Wednesday, October 12, 2016

Nevermore (review)

Spoilers ahoy!

Just in time for All Hallow's Eve, Theatre Unleashed offers a "secret history" of the most macabre of America's poets--Edgar Allan Poe.  It even opened on the anniversary of the man's mysterious death.

Nevermore, by Matt Ritchey, becomes equal parts mystery and mind game pretty much from the very start.  Poe (Michael Lutheran) arrives at the estate of his childhood friend Montresor (David Foy Bauer) for a visit.  Upon the wall we see a portrait of the host's sister, Lenore (Elise Golgowski).

Fans of Mr. Poe should already feel alerted.  The easter eggs will keep on coming (some not even from Poe's own works).

When I call this a secret history, let me be precise.  The play intends to tell of events unrecorded in Poe's life, revealing a supposed "truth" about the man and his entire career.  Dudley (David Caprita), the estate's sinister butler, and Montresor's attorney Catherwood (Courtney Sarah Bell) make up the rest of the cast.

All five do wonderful jobs, and frankly the performances they pull off prove to especially impressive the more I think on it. For one thing the temptation to pull out all the stops and make this a camp melodrama sits there like...well...a raven above a bust of Pallas just above my chamber door!  Director Sean Fitzgerald wisely eschewed this, in favor of playing this as a drama--taking the gothic sensibilities as simply part of the play's world rather than a joke.  Wisely, in my view, not least because so much of the story ultimately depends on secrets each character is keeping from the others, practically from the first word!

More, this doesn't "feel" at all like the gothic tales we often think on--the Draculas and Frankensteins, the Dorian Grays and Dr. Jekylls.  Such remains our stereotypes of the gothic, firmly rooted in the Old World.  But Poe was an American to his fingertips and even his tales set abroad don't "feel" European somehow.  Class, for example, simply isn't as front and center.  Our sexual conflicts, likewise, arise not from a Roman Catholic perspective but rather a history of Puritanism.  The differences can be subtle, but very real. It even shows in Gregory Crafts' set design, with a lack of the traditional Victorian flourishes and bric-a-brac.  American homes, even those of the very wealthy, tended towards less ornamentation, less flamboyance.

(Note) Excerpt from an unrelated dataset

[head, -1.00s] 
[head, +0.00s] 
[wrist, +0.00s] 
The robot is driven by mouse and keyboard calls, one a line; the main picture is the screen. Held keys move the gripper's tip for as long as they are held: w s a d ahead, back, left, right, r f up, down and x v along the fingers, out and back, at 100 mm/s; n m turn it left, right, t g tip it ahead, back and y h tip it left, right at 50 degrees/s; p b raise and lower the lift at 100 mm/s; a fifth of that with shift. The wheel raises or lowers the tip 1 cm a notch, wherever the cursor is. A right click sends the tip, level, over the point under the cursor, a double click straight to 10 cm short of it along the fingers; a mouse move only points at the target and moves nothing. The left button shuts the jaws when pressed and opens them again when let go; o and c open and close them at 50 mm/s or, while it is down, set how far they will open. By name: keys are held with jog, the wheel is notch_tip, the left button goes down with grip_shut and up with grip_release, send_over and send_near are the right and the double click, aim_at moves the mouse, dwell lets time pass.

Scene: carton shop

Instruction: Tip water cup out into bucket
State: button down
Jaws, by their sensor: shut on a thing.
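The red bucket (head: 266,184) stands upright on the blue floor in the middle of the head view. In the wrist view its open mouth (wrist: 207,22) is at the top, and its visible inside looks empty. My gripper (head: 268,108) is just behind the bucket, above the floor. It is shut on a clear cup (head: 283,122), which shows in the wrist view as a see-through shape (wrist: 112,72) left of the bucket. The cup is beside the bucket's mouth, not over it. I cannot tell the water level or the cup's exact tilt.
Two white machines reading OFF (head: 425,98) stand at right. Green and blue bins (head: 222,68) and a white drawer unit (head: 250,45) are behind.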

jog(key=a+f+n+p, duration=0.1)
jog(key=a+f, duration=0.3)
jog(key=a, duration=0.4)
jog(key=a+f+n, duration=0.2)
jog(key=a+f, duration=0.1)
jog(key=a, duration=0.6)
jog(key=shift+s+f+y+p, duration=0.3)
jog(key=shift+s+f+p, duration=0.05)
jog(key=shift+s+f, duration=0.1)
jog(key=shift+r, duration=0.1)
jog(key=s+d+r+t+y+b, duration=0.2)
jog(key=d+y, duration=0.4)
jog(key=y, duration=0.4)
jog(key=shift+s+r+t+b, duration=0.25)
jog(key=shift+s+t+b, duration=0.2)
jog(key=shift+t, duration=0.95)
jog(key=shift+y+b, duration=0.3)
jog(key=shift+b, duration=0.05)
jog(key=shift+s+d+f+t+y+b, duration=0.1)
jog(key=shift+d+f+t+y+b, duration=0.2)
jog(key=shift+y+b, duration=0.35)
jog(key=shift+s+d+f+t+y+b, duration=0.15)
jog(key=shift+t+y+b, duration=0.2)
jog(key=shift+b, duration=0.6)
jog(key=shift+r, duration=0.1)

Apart from design choices, though, what really lingers in memory is how the story progressed and how every piece fit together.  As we slowly get hint after hint to explain the odd tension between this two old friends, why they both drink quite so much around each other, what resentments simmer under the hearty welcomes and toasts to each others' health. 

I really want to praise Courtney Sara Bell for going an extra mile, because as written her character seems little more than a placeholder with some personality.  She took it further, making an interesting and compelling person who fits into the overall tale--this eccentric story of odd people caught up in strange events.

But specifics aside, the whole cast captured with genuine feeling and truth the sense of American Gothic which Poe so embodied. The whole play, design and blocking and writing and performances, felt very much not like an Edgar Allan Poe story so much as a story taking place in the same world as one.  A tricky and very entertaining balancing act to achieve!

Nevermore plays Thursdays through Saturdays at 8pm until November 5, 2016 at the Belfry Stage, upstairs at 11031 Camarillo Street (west of Lankershim), North Hollywood CA 91602.